Below are some records. Say how many of their lines include the string "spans", giving only the number.
★ ★ ★ ★ ★ ★ ★
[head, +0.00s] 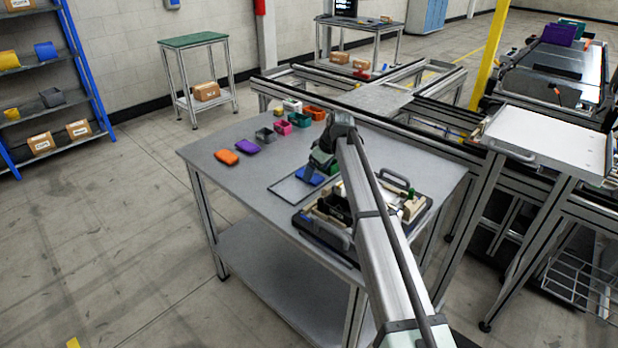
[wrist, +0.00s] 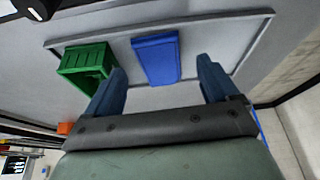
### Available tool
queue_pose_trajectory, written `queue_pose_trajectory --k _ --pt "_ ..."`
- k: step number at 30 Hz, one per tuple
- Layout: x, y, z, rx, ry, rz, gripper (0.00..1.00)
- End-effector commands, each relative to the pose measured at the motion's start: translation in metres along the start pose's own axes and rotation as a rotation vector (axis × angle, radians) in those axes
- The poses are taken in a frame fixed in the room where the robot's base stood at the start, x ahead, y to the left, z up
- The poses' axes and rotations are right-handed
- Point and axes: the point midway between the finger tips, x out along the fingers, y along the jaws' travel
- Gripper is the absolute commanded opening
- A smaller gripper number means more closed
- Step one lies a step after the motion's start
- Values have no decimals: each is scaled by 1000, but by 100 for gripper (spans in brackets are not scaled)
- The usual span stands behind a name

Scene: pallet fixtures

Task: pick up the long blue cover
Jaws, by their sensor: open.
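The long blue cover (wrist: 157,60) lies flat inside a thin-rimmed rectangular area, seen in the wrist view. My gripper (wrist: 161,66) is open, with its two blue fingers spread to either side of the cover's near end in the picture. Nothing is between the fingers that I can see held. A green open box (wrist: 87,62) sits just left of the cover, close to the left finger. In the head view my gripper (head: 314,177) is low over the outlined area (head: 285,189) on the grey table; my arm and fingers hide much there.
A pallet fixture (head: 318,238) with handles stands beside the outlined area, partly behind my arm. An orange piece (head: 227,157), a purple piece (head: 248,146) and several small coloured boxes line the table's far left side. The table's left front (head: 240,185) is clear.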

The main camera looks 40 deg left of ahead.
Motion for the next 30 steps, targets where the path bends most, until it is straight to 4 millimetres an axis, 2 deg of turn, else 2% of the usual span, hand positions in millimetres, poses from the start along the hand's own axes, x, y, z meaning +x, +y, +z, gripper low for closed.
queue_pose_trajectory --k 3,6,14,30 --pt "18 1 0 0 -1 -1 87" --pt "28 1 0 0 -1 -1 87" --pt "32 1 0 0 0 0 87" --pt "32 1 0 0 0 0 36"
★ ★ ★ ★ ★ ★ ★
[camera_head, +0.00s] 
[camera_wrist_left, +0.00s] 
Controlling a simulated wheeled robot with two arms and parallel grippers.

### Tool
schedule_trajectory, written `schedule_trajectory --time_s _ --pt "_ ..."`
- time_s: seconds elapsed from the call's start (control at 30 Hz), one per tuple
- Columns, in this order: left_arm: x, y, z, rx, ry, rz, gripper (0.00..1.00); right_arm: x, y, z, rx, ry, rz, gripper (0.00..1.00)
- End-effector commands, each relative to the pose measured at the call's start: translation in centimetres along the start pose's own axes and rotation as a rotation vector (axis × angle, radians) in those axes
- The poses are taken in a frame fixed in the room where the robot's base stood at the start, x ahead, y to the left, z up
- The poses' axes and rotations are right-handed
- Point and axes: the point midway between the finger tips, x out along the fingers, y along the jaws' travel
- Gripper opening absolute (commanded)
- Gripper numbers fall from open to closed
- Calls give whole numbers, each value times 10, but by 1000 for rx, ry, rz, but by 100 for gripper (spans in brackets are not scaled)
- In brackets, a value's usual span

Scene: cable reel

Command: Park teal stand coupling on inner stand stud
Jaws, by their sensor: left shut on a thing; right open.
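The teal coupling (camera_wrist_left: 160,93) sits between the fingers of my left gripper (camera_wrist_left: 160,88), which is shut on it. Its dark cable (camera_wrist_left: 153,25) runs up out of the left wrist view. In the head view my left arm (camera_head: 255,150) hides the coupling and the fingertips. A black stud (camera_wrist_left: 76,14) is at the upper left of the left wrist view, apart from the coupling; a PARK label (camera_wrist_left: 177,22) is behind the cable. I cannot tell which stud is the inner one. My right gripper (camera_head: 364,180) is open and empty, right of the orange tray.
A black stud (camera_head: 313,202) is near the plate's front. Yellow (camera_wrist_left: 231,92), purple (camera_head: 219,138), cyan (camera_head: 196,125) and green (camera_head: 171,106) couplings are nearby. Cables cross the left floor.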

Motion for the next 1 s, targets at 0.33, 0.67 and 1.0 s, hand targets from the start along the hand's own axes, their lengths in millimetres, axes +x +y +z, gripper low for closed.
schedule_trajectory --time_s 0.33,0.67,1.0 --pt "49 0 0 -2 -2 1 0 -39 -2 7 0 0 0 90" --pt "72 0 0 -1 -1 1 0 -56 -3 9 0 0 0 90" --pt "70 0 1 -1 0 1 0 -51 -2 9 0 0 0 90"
★ ★ ★ ★ ★ ★ ★
_Exercise solution_
2